Tuesday, October 11, 2011

Faces of the Storms

Sometimes, the rain comes to us like a relief. In a tropical paradise like the Philippines (yes, it is), a brief respite in the heat of the whole day compels one to relax, make a cup of coffee, rest on a comfortable chair and look out the glass window and watch as the rain drops kiss the polycrystalline shield and eventually slide down to the ground.

It is a picturesque description if not for the fact that heavy rains, particularly in our country, prove to be devastating. Rain can move you to a poetic, if not romantic, trance. But rain can also turn one’s dreams into dreadful nightmares.

And this has been true in the past few weeks. Three strong typhoons (and still counting) and we have another set of statistics for dead people; several millions of pesos worth of destroyed infrastructures, crops, and houses. The typhoons Pedring and Quiel could have wiped the entire Luzon with all their furies. The Philippines is gifted with water more anything else every year.

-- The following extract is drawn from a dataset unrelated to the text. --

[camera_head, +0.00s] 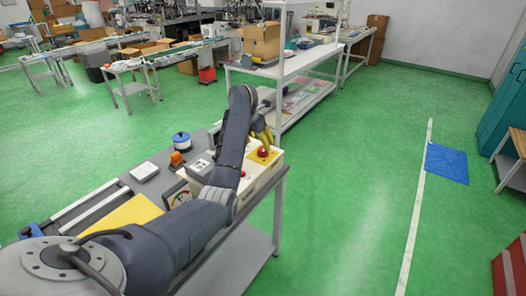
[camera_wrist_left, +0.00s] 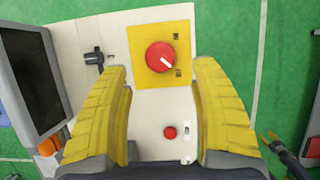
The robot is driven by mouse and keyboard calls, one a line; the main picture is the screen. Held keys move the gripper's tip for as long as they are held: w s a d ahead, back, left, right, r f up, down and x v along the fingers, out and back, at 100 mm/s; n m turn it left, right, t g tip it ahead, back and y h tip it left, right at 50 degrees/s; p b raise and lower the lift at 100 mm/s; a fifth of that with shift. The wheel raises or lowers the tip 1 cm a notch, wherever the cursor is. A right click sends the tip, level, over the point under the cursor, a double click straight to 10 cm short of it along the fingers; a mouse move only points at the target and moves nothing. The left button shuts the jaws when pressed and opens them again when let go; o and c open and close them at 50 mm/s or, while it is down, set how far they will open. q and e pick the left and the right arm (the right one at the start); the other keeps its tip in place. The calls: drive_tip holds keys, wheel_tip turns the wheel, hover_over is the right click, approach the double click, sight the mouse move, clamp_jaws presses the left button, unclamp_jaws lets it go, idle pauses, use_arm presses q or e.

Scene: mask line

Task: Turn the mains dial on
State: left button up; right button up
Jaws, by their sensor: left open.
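The mains dial is a round red knob (camera_wrist_left: 158,54) on a yellow plate (camera_wrist_left: 137,77), fixed to a pale panel. It also shows in the head view as a red knob (camera_head: 263,152) at the right end of the machine. A white pointer line on the knob aims to the lower right, close to the lower of two small dark marks at the plate's right side. My left gripper (camera_head: 264,130) has yellow fingers. In the left wrist view they stand open and apart, one either side below the knob, holding nothing.
A small red button (camera_wrist_left: 170,132) and a black slider-like switch (camera_wrist_left: 95,58) sit on the same panel, with a dark screen (camera_wrist_left: 30,80) to the left. The white shelf table (camera_head: 300,62) stands behind. Open green floor lies to the right.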

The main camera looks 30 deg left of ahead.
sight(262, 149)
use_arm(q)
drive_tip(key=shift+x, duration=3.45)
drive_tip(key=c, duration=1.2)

With the coming of the Christmas season, the devastation that left most of Northern Luzon to waste will surely affect the upcoming festivities. In the wake of these calamities, another round of blame throwing is at hand: the concerned government bureaus or agencies? or the people who refused to evacuate? But in the end, since we cannot really move the country out of the typhoons’ paths, we might as well do the most basic of all activities, and that is preparation.